Task statement.
Copy exactly the lines from the one containing "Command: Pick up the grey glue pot" to the one containing "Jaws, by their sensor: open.", both lines included, and nothing else.

Data entries.
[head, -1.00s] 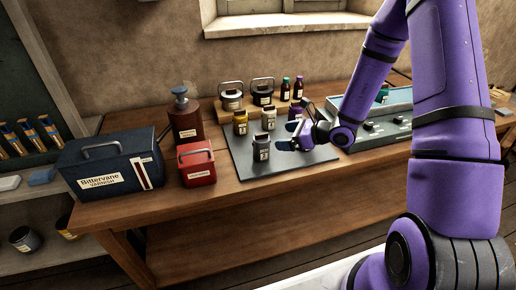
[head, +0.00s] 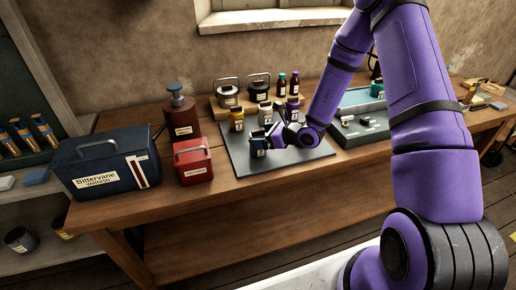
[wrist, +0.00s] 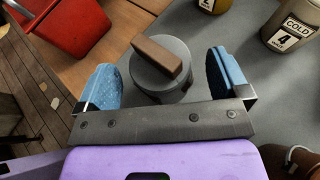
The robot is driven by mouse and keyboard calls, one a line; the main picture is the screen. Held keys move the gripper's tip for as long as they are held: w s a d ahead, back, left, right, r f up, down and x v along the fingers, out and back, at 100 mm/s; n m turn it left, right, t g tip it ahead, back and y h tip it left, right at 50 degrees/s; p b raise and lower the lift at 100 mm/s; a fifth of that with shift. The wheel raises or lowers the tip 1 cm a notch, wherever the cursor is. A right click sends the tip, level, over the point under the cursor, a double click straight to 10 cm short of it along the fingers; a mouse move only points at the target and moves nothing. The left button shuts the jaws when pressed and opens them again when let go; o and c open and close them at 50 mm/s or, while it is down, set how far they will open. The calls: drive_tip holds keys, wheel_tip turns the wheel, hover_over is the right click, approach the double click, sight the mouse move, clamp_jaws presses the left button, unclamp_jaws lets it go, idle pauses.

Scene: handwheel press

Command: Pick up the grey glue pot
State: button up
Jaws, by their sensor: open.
--
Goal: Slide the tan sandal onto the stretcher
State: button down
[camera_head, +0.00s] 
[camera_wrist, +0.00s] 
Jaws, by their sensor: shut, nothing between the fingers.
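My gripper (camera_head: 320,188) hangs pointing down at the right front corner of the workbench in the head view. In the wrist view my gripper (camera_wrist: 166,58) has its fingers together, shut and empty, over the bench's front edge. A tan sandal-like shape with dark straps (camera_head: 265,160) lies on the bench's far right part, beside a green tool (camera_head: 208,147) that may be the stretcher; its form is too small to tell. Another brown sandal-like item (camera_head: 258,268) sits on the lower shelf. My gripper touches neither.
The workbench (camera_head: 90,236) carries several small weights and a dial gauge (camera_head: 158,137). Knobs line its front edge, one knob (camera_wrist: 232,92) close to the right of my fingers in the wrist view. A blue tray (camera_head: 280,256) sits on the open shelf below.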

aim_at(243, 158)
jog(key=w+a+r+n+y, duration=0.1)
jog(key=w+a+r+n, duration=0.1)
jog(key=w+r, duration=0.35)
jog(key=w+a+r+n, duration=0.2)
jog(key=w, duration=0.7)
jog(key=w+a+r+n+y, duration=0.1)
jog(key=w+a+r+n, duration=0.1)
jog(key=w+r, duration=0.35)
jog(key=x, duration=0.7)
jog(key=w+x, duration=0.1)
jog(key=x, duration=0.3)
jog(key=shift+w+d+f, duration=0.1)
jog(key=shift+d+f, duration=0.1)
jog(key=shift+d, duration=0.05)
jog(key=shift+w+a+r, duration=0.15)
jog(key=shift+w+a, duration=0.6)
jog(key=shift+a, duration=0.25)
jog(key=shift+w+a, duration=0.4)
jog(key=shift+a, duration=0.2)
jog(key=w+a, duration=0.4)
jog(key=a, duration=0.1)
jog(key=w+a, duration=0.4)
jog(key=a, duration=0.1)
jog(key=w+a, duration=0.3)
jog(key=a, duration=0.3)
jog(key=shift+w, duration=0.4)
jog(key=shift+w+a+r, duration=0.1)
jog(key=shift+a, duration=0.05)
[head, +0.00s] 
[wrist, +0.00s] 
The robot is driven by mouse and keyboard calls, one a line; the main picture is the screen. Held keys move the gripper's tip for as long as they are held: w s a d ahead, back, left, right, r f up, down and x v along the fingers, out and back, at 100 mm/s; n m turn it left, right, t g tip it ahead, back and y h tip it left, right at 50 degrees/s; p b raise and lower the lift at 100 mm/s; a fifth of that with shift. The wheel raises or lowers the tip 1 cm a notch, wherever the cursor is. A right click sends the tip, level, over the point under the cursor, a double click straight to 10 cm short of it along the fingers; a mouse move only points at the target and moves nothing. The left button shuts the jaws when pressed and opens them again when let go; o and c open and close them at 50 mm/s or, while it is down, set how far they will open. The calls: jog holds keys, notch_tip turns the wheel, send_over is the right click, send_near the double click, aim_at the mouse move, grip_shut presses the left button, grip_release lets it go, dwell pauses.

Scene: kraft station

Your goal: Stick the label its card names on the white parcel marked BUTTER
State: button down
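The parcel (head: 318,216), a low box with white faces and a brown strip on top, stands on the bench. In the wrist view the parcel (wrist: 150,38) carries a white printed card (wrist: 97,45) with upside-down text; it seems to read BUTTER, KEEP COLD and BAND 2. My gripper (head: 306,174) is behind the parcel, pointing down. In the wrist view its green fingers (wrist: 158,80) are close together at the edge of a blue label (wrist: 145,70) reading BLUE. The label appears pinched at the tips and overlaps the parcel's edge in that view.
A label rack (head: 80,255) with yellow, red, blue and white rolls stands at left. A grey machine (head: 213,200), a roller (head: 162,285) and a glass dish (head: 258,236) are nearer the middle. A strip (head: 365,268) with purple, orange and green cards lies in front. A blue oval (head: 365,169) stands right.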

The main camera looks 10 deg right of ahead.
--
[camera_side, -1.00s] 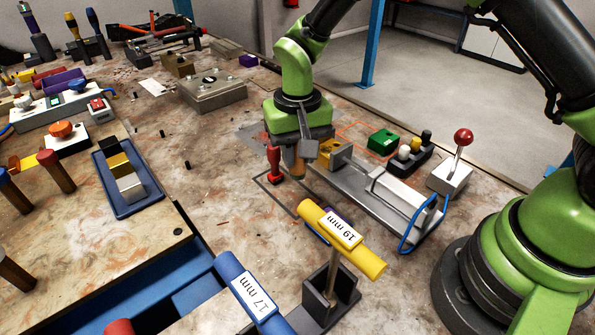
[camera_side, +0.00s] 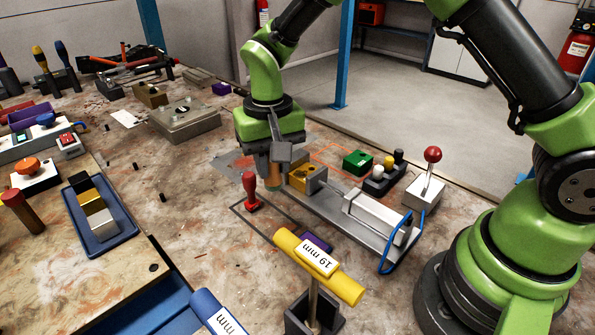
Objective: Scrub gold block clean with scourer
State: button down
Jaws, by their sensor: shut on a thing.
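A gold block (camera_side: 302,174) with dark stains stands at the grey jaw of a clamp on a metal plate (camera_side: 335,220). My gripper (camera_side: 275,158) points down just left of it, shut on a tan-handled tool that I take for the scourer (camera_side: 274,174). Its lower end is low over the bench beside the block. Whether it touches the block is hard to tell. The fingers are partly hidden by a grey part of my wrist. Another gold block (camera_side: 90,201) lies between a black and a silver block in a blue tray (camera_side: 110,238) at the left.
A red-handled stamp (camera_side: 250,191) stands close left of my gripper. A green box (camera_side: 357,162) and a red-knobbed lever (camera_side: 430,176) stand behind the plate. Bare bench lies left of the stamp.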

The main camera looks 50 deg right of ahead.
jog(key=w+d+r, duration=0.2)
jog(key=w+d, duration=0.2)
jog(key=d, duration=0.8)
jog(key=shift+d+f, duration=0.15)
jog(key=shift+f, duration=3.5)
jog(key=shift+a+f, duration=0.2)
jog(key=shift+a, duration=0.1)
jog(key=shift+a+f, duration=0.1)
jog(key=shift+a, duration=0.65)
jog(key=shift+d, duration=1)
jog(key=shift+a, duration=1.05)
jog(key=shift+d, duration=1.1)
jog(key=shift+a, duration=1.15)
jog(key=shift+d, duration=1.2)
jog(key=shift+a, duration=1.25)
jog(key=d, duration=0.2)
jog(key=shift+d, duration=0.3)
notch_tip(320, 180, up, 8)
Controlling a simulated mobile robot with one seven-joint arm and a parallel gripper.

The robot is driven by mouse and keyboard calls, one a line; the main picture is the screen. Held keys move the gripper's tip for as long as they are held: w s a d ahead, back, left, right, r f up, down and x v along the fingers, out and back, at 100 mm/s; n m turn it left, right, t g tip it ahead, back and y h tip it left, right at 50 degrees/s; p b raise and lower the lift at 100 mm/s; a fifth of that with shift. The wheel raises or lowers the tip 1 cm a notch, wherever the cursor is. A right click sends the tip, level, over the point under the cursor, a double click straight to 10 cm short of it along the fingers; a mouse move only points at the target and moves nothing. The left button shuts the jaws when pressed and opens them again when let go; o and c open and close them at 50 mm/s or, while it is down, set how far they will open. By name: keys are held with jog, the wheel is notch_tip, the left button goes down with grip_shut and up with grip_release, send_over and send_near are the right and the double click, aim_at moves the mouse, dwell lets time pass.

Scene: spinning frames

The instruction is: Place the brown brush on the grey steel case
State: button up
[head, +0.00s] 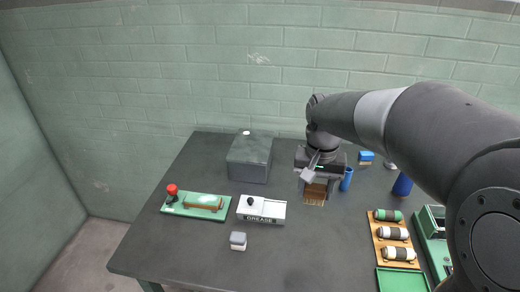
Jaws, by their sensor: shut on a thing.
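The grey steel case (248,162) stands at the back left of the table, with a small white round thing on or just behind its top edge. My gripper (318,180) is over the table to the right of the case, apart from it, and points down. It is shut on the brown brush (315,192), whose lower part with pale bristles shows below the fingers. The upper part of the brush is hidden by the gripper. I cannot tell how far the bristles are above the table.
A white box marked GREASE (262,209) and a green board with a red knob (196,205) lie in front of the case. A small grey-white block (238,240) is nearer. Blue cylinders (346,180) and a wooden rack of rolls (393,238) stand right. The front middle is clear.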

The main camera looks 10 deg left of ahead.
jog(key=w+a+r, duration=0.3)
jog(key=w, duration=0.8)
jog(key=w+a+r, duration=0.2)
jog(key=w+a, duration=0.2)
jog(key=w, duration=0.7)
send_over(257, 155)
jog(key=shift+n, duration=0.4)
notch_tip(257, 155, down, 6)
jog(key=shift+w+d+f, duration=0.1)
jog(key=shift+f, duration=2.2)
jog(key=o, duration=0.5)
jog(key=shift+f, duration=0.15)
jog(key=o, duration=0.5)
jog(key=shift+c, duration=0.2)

Written solution.
Command: Pick up the grey glue pot
State: button up
Jaws, by their sensor: open.

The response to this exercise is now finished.